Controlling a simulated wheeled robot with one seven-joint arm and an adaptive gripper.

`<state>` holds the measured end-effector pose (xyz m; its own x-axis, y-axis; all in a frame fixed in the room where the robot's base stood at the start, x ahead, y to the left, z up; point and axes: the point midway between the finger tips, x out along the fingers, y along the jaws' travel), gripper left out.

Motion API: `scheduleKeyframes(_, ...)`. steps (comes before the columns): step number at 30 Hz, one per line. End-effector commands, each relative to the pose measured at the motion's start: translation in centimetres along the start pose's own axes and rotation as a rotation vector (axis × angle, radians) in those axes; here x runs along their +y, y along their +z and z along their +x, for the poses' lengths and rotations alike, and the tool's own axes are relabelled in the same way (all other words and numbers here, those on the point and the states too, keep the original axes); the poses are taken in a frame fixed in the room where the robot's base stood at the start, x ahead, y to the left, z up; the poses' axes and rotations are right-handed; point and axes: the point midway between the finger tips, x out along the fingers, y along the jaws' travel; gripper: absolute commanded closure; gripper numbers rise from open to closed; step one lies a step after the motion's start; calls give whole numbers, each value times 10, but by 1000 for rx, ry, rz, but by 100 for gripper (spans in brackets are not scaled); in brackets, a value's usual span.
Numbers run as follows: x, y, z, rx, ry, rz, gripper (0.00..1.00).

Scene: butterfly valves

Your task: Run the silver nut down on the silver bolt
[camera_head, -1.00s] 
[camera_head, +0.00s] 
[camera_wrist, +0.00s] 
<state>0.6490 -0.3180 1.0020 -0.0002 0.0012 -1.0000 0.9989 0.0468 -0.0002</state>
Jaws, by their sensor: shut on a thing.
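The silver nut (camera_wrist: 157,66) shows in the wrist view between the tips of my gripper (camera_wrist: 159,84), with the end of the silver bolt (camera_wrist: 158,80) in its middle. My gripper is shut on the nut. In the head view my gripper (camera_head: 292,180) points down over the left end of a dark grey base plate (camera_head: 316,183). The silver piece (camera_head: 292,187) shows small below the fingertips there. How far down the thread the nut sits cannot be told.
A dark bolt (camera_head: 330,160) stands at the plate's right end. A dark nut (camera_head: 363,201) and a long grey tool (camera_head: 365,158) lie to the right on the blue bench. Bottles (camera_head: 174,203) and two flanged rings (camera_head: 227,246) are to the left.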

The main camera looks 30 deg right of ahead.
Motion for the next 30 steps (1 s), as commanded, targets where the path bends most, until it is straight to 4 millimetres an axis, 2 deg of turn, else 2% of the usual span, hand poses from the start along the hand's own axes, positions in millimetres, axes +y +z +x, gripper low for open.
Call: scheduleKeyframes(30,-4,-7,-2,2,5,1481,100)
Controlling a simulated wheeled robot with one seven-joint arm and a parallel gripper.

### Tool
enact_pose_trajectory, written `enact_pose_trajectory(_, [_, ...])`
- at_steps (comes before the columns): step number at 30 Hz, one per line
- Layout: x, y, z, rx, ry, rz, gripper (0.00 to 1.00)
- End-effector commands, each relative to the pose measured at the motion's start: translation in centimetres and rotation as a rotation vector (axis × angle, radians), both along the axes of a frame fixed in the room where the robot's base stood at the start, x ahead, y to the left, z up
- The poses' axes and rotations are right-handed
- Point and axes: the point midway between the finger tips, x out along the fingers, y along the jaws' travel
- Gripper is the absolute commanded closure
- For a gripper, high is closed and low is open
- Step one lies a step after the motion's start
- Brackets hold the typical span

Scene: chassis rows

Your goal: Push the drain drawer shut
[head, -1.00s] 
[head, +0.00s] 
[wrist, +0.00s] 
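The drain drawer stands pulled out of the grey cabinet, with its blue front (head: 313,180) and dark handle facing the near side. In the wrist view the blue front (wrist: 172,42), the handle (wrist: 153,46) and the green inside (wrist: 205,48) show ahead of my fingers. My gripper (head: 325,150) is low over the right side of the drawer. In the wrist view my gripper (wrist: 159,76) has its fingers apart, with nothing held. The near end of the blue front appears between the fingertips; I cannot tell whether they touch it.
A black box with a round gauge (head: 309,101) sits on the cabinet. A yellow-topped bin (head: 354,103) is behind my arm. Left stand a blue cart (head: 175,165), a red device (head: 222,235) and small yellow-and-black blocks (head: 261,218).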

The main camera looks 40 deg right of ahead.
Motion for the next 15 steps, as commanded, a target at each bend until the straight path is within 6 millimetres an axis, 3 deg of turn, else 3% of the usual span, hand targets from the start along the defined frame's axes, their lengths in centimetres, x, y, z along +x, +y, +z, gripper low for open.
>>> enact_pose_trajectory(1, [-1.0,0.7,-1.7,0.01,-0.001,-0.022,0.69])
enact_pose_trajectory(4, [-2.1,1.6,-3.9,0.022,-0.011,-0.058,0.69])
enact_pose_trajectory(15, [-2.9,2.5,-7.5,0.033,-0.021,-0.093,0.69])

→ Directions for this task:
Quote the data above in full, changing nothing.

→ Expected answer:
Controlling a simulated wheeled robot with one seven-joint arm and an adaptive gripper.

`<state>` holds the measured end-effector pose (xyz m; its own x-axis, y-axis; all in a frame fixed in the room where the robot's base stood at the start, x ahead, y to the left, z up; point and axes: the point midway between the finger tips, x out along the fingers, y along the jaws' travel), gripper left out.

Motion API: `scheduleKeyframes(_, ...)`. steps (comes before the columns): step number at 30 Hz, one per line. End-effector commands, each relative to the pose measured at the motion's start: translation in centimetres along the start pose's own axes and rotation as a rotation vector (axis × angle, radians) in those axes; here x runs along their +y, y along their +z and z along their +x, for the poses' lengths and rotations alike, and the tool's own axes are relabelled in the same way (all other words and numbers here, those on the point and the states too, keep the original axes); the poses are taken in a frame fixed in the room where the robot's base stood at the start, x ahead, y to the left, z up; the poses' axes and rotations are right-handed; point and axes: the point midway between the finger tips, x out along the fingers, y along the jaws' travel; gripper: absolute commanded closure; gripper numbers rise from open to closed; step one lies a step after the motion's start; calls give whole numbers, each value times 10, but by 1000 for rx, ry, rz, but by 100 for gripper (spans in brackets are not scaled); in brackets, a value's usual span.
Numbers run as follows: x, y, z, rx, ry, rz, gripper (0.00..1.00).

Scene: butterfly valves

Your task: Run the silver nut down on the silver bolt
[camera_head, -1.00s] 
[camera_head, +0.00s] 
[camera_wrist, +0.00s] 
<state>0.6490 -0.3180 1.0020 -0.0002 0.0012 -1.0000 0.9989 0.0468 -0.0002</state>
Jaws, by their sensor: shut on a thing.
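The silver nut (camera_wrist: 157,66) shows in the wrist view between the tips of my gripper (camera_wrist: 159,84), with the end of the silver bolt (camera_wrist: 158,80) in its middle. My gripper is shut on the nut. In the head view my gripper (camera_head: 292,180) points down over the left end of a dark grey base plate (camera_head: 316,183). The silver piece (camera_head: 292,187) shows small below the fingertips there. How far down the thread the nut sits cannot be told.
A dark bolt (camera_head: 330,160) stands at the plate's right end. A dark nut (camera_head: 363,201) and a long grey tool (camera_head: 365,158) lie to the right on the blue bench. Bottles (camera_head: 174,203) and two flanged rings (camera_head: 227,246) are to the left.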

The main camera looks 30 deg right of ahead.
Motion for the next 30 steps (1 s), as commanded, targets where the path bends most, until it is straight to 4 millimetres an axis, 2 deg of turn, else 2% of the usual span, hand poses from the start along the hand's own axes, positions in millimetres, axes +y +z +x, gripper low for open.
Call: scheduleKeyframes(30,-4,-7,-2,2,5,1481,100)
Controlling a simulated wheeled robot with one seven-joint arm and a parallel gripper.

### Tool
enact_pose_trajectory, written `enact_pose_trajectory(_, [_, ...])`
- at_steps (comes before the columns): step number at 30 Hz, one per line
- Layout: x, y, z, rx, ry, rz, gripper (0.00 to 1.00)
- End-effector commands, each relative to the pose measured at the motion's start: translation in centimetres and rotation as a rotation vector (axis × angle, radians), both along the axes of a frame fixed in the room where the robot's base stood at the start, x ahead, y to the left, z up
- The poses' axes and rotations are right-handed
- Point and axes: the point midway between the finger tips, x out along the fingers, y along the jaws' travel
- Gripper is the absolute commanded closure
- For a gripper, high is closed and low is open
- Step one lies a step after the motion's start
- Brackets hold the typical span

Scene: chassis rows

Your goal: Push the drain drawer shut
[head, -1.00s] 
[head, +0.00s] 
[wrist, +0.00s] 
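The drain drawer stands pulled out of the grey cabinet, with its blue front (head: 313,180) and dark handle facing the near side. In the wrist view the blue front (wrist: 172,42), the handle (wrist: 153,46) and the green inside (wrist: 205,48) show ahead of my fingers. My gripper (head: 325,150) is low over the right side of the drawer. In the wrist view my gripper (wrist: 159,76) has its fingers apart, with nothing held. The near end of the blue front appears between the fingertips; I cannot tell whether they touch it.
A black box with a round gauge (head: 309,101) sits on the cabinet. A yellow-topped bin (head: 354,103) is behind my arm. Left stand a blue cart (head: 175,165), a red device (head: 222,235) and small yellow-and-black blocks (head: 261,218).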

The main camera looks 40 deg right of ahead.
Motion for the next 15 steps, as commanded, a target at each bend until the straight path is within 6 millimetres an axis, 3 deg of turn, else 3% of the usual span, hand targets from the start along the defined frame's axes, their lengths in centimetres, x, y, z along +x, +y, +z, gripper low for open.
>>> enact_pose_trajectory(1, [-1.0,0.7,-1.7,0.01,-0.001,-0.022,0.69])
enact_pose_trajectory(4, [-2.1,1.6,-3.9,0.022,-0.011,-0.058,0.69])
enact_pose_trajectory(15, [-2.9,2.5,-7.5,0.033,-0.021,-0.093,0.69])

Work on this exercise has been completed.